Why Does Density Increase When an Object Moves By?

[jgens]

When an object moves by you, I know that its density is supposed to increase (at least that's what I was told by my physics teacher); however, I don't understand why. I understand why the density is greater in a moving reference frame relative to an observer at rest, but why does it continue to increase as it moves by you?

Thanks.

 

[Bob S]

Your physics teacher is probably thinking that if a box of mass M and dimension x by y by z traveling in the z direction has its z dimension reduced by the Lorentz contraction. So the volume of the box has apparently shrunk. But mass is conserved.

 

[jgens]

I don't quite follow. I understand that the observer at rest would see the length of the box contract in its direction of motion, and that, assuming work was done on the box, the mass of the box appears to increase as well. However, I do not understand how the density continues to increase as the box approaches the observer.

 

[Dale]

If it approaches inertially then the density will be constant (but higher than the density in the rest frame).

 

[jgens]

That's what I thought. Perhaps that's what my teacher meant by density increasing as the block passes by you. Thanks.

 

[George Jones]

As others have said, the mass-energy density rho' in the observer's frame is constant (if velocity is constant) and greater than the density rho as measured in a frame in which the stuff is at rest.

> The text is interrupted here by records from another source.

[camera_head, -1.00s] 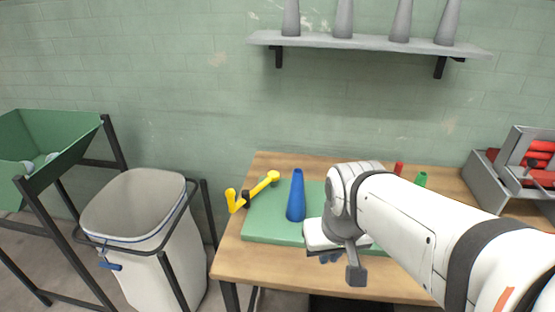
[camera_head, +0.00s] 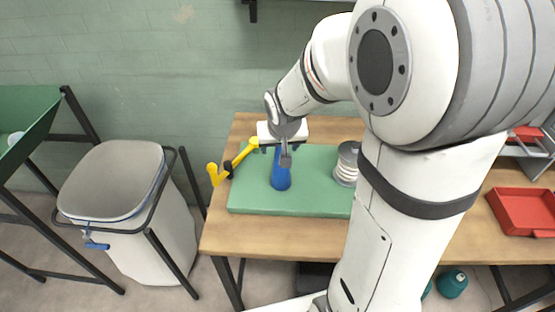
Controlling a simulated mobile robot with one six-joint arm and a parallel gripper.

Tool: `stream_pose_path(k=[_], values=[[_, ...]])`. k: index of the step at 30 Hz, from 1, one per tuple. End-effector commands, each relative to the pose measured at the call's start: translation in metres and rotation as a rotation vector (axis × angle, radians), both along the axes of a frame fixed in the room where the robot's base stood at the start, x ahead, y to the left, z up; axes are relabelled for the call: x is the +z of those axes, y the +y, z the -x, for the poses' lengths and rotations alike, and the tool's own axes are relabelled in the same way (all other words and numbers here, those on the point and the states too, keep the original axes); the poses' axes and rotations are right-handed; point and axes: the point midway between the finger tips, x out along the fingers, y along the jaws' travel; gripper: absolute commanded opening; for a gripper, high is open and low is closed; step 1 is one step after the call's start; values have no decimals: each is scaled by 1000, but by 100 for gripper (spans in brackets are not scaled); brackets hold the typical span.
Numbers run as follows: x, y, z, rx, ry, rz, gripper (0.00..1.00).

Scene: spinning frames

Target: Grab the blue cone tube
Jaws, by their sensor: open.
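The blue cone tube (camera_head: 281,178) stands upright on the green mat (camera_head: 250,197) on the wooden table. My gripper (camera_head: 284,160) is at the upper part of the tube and hides its top. The jaws are open. I cannot tell from this view whether the tube is between the fingers or behind them.
A yellow handled tool (camera_head: 219,173) lies at the mat's left edge. A white ringed spool (camera_head: 347,165) stands on the mat to the right. A red tray (camera_head: 522,211) is at the table's right. A white bin (camera_head: 120,200) stands left of the table (camera_head: 225,232).

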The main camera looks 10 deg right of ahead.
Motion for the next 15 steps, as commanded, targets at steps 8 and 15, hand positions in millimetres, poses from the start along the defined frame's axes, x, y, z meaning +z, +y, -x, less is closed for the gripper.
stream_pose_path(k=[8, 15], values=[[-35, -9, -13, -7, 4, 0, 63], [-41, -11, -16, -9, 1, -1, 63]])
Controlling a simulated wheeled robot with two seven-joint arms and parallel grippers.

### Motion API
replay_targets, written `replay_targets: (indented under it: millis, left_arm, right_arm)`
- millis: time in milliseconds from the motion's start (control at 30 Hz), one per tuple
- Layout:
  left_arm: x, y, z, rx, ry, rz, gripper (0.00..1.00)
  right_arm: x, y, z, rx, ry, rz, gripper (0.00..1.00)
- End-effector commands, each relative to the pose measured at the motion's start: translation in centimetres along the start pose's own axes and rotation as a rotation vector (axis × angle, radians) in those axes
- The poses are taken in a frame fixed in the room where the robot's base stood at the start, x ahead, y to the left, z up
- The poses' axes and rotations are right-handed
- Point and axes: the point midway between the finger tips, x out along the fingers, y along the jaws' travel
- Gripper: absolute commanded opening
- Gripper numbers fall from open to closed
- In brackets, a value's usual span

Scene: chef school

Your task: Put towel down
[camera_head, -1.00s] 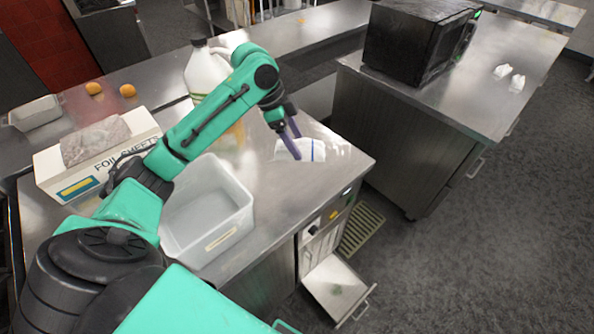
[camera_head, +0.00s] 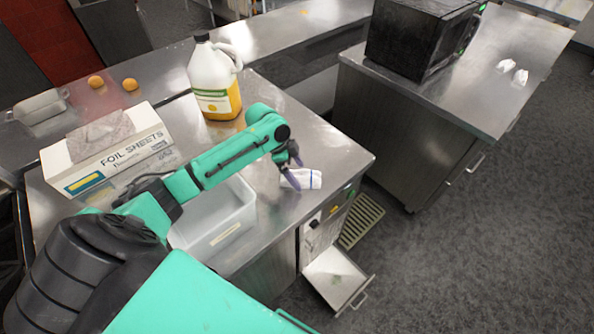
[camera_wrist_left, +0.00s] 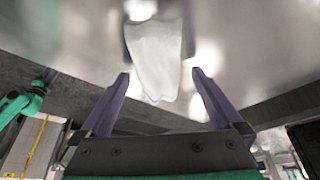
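A white towel (camera_head: 302,179) with a blue stripe lies at the right front part of the steel counter (camera_head: 335,150), close to its front edge. It also shows in the left wrist view (camera_wrist_left: 157,62), hanging into the space between the fingertips. My left gripper (camera_head: 291,170) is at the towel's left end, low over the counter. In the left wrist view its two purple fingers (camera_wrist_left: 160,76) stand apart, with gaps on both sides of the towel. Whether the towel rests fully flat is hard to tell. My right gripper does not show.
A clear plastic bin (camera_head: 228,228) stands left of the towel, below my forearm. A foil sheets box (camera_head: 115,160) and a jug (camera_head: 214,85) stand farther back. An opened drawer or door (camera_head: 335,280) juts out below. A microwave (camera_head: 415,38) sits on another counter.

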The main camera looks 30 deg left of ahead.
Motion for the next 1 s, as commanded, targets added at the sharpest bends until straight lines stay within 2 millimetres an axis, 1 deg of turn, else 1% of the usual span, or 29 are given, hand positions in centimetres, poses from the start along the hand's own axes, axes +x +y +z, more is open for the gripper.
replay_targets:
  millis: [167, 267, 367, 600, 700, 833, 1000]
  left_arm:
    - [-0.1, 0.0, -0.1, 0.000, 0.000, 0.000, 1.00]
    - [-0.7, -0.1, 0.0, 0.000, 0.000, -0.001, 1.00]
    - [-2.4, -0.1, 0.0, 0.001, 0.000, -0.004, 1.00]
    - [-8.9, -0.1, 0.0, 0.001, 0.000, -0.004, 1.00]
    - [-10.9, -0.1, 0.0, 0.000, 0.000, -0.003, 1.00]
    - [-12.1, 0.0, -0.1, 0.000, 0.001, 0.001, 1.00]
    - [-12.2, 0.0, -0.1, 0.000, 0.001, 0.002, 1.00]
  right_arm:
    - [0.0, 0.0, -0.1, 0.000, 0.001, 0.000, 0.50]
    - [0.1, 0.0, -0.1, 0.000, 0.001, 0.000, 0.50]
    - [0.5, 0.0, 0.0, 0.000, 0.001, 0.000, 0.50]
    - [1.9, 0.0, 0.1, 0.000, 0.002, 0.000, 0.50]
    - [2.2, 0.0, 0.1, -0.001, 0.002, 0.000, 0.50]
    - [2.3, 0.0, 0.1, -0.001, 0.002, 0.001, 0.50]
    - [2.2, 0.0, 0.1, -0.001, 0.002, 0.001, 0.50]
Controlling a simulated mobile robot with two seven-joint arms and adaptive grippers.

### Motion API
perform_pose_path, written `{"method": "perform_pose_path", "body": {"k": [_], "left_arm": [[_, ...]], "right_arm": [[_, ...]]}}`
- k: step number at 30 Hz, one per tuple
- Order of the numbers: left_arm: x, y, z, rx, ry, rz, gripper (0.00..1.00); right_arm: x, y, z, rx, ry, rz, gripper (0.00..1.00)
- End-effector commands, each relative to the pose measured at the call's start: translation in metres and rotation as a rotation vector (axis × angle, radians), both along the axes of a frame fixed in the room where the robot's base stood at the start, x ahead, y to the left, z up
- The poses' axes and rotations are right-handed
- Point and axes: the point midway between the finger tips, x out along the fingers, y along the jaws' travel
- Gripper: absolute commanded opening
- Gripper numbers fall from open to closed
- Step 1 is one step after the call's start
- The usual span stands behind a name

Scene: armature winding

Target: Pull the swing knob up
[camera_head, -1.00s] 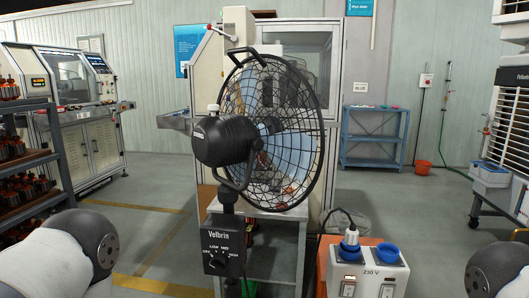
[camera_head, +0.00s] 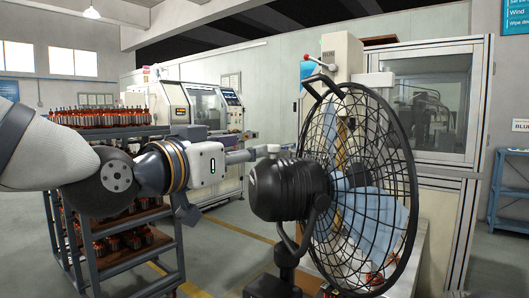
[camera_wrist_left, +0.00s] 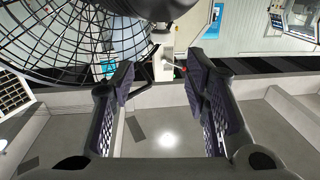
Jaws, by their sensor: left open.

For completeness, I'll make things a bit quantitative, even though jgens does not need an answer at this level.

The two densities differ by two factors of gamma = 1/sqrt(1 - V^2 / c^2), roughly, one for Lorentz contraction and one for the transformation of energy between the two frames. Consequently,

rho' = rho/(1 - v^2 / c^2).

A more sophisticated way to look at it is that density is the zero-zero component of the stress-energy tensor, and there is a factor of gamma for each of the two indices.